В системе персонажей комедии Чацкий, связывающий обе сюжетные линии, занимает центральное место. Подчеркнем, однако, что для самого героя первостепенное значение имеет не общественно-идеологический, а любовный конфликт. Чацкий прекрасно понимает, в какое общество он попал, у него нет иллюзий относительно Фамусова и «всех московских». Причина бурного обличительного красноречия Чацкого не политическая или просветительская, а психологическая. Источник его страстных монологов и метких язвительных реплик – любовные переживания, «нетерпение сердца», которое ощущается с первой до последней сцены с его участием. Конечно, искренний, эмоциональный, открытый Чацкий не может не пойти на столкновение с чуждыми ему людьми. Он не в силах утаить своих оценок и чувств, особенно если его откровенно провоцируют – и Фамусов, и Молчалин, и Скалозуб, но важно помнить, что именно любовь как бы открывает все «шлюзы», делая поток красноречия Чацкого буквально неудержимым.
Чацкий приехал в Москву с единственной целью – увидеть Софию, найти подтверждение прежней любви и, вероятно, посвататься.
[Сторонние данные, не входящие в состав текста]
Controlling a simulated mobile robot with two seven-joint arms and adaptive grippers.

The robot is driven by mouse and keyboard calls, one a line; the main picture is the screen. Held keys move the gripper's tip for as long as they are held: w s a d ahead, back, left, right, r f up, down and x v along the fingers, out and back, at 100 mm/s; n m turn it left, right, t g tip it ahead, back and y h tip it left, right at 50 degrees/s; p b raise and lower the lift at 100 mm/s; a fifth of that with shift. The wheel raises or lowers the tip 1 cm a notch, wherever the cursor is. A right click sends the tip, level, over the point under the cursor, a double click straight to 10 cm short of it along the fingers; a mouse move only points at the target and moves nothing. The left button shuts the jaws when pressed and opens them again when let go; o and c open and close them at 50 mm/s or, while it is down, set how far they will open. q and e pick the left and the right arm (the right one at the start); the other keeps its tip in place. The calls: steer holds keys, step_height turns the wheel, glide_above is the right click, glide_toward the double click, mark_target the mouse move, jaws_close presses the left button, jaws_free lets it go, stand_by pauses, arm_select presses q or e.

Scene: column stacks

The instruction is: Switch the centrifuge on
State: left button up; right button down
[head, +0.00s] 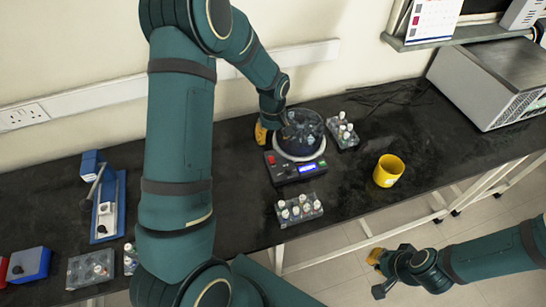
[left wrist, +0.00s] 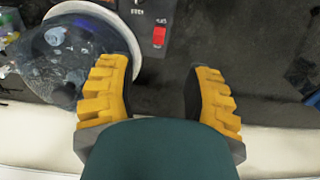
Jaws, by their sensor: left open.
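The centrifuge (head: 296,170) stands on the black bench, with a round clear-lidded bowl and a dark front panel with a lit blue display (head: 308,168). A red rocker switch (head: 271,159) is at the panel's left; it also shows in the left wrist view (left wrist: 159,36). My left gripper (left wrist: 160,88) is open and empty, its yellow fingers spread, at the bowl's left side. The switch lies beyond the fingertips, in line with the gap, apart from them. One finger overlaps the bowl's rim in view; contact is unclear. My right gripper (head: 378,270) hangs off the bench's front edge, its opening unclear.
Tube racks stand behind-right (head: 343,131) and in front (head: 299,209) of the centrifuge. A yellow cup (head: 388,171) is to the right, a grey box-shaped device (head: 490,80) farther right. A blue-and-white device (head: 104,205) stands left. The bench between is clear.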

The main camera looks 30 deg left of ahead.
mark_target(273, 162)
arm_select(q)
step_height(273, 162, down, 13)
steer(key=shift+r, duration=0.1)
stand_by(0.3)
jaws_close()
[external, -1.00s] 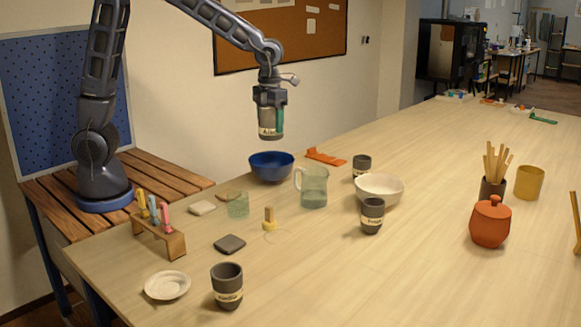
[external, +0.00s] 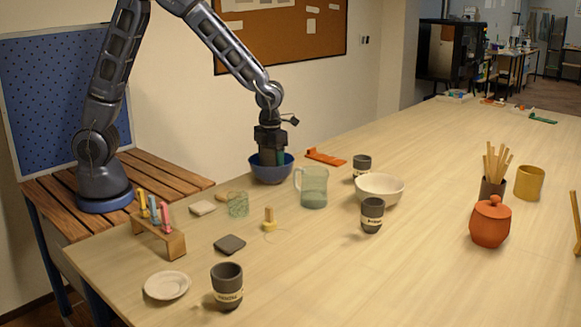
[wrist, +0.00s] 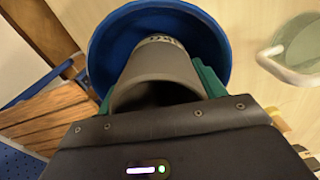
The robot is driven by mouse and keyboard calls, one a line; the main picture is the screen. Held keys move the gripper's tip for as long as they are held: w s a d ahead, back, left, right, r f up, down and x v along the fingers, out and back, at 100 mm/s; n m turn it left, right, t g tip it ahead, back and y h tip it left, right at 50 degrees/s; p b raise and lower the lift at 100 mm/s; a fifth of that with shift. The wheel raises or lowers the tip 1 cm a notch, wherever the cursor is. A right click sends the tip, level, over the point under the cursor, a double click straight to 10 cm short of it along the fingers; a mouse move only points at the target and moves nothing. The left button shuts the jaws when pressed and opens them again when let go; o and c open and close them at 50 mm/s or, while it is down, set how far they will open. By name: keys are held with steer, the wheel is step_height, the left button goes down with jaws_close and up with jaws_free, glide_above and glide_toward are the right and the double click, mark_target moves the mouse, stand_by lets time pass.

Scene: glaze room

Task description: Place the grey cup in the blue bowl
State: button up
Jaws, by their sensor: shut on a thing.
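My gripper (external: 270,158) is down at the blue bowl (external: 272,174), with its fingers inside the rim. In the wrist view the grey cup (wrist: 158,70) lies between the green fingers, its open mouth toward the camera and a pale label band at its far end. My gripper is shut on the cup. The blue bowl (wrist: 112,32) is around and below the cup in that view. In the external view the cup is hidden by the bowl and gripper. Whether the cup touches the bowl's bottom cannot be told.
A glass pitcher (external: 312,187) stands just right of the bowl. A cream bowl (external: 379,189) and several other labelled dark cups, one in front (external: 227,286), stand on the table. An orange object (external: 325,157) lies behind. The table's centre front is clear.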

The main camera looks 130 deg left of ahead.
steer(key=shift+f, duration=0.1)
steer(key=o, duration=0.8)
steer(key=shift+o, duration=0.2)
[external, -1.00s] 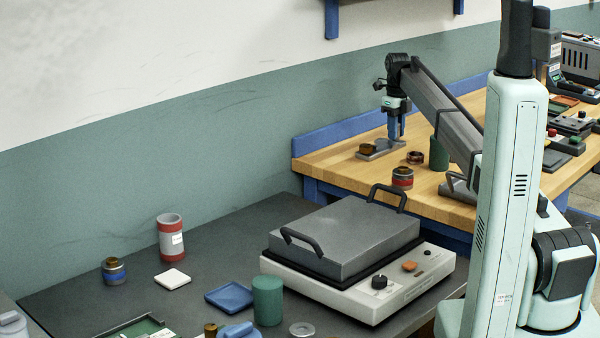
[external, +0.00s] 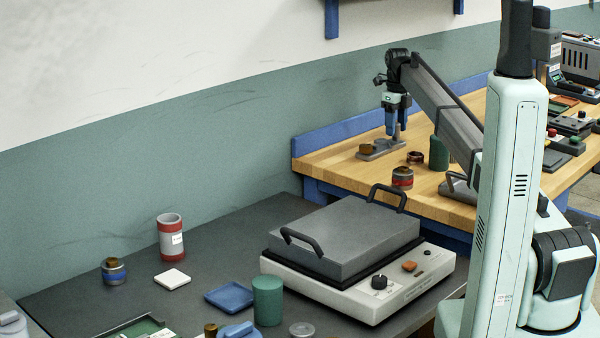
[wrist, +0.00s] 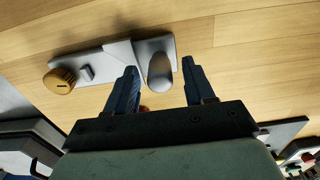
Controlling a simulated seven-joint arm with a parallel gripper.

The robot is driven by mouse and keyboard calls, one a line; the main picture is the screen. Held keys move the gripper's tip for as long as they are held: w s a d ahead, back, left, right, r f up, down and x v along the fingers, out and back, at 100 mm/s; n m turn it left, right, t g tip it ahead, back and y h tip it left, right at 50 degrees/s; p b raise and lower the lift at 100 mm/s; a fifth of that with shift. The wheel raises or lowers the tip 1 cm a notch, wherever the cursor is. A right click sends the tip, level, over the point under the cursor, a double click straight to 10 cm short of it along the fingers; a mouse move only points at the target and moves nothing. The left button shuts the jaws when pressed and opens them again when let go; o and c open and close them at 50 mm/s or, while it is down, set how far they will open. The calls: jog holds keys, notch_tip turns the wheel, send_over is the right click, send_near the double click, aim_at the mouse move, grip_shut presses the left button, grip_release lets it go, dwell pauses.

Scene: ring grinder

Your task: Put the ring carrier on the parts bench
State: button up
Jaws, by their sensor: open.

Его гонит любовный пыл. Оживление и «говорливость» Чацкого вначале вызваны радостью свидания с возлюбленной, но, вопреки ожиданиям, София встречает его очень холодно: герой словно наталкивается на глухую стену отчуждения и плохо скрытой досады. Бывшая возлюбленная, о которой с трогательной нежностью вспоминает Чацкий, полностью переменилась к нему. С помощью привычных шуток и эпиграмм он пытается найти с ней общий язык, «перебирает» московских знакомых, однако его остроты только раздражают Софию – она отвечает ему колкостями. Странное поведение возлюбленной вызывает ревнивые подозрения Чацкого: «Нет ли впрямь тут жениха какого?».
Поступки и слова умного и чуткого к людям Чацкого кажутся непоследовательными, нелогичными: у него явно «ум с сердцем не в ладу». Понимая, что София его не любит, он не хочет смириться с этим и предпринимает настоящую «осаду» охладевшей к нему возлюбленной. Любовное чувство и желание выяснить, кто же стал новым избранником Софии, удерживают его в доме Фамусова: «Дождусь ее и вынужу признанье: / Кто наконец ей мил? Молчалин! Скалозуб!».
Он надоедает Софии, пытаясь вызвать ее на откровенность, задавая ей бестактные вопросы: «Дознаться мне нельзя ли, /… Кого вы любите?».
Ночная сцена в доме Фамусова открыла «прозревшему» Чацкому всю правду. Но теперь он впадает в другую крайность: не может простить Софии своего любовного ослепления, упрекает ее в том, что она его «надеждой завлекла». Развязка любовного конфликта не остудила пыл Чацкого. Вместо любовной страсти героем овладели другие сильные чувства – бешенство и озлобление. В пылу ярости он перекладывает на других ответственность за свои «бесплодные усилия любви». Чацкого оскорбила не только «измена», но и то, что София предпочла ему ничтожного Молчалина, которого он так презирал («Когда подумаю, кого вы предпочли!»). Он гордо заявляет о своем «разрыве» с ней и думает, что теперь-то «отрезвился… сполна», собираясь в то же время «на весь мир излить всю желчь и всю досаду».
Интересно проследить, как любовные переживания обостряют идейное противостояние Чацкого фамусовскому обществу. Вначале Чацкий спокойно относится к московскому обществу, почти не замечает его привычных пороков, видит в нем только комические стороны: «Я в чудаках иному чуду / Раз посмеюсь, потом забуду…».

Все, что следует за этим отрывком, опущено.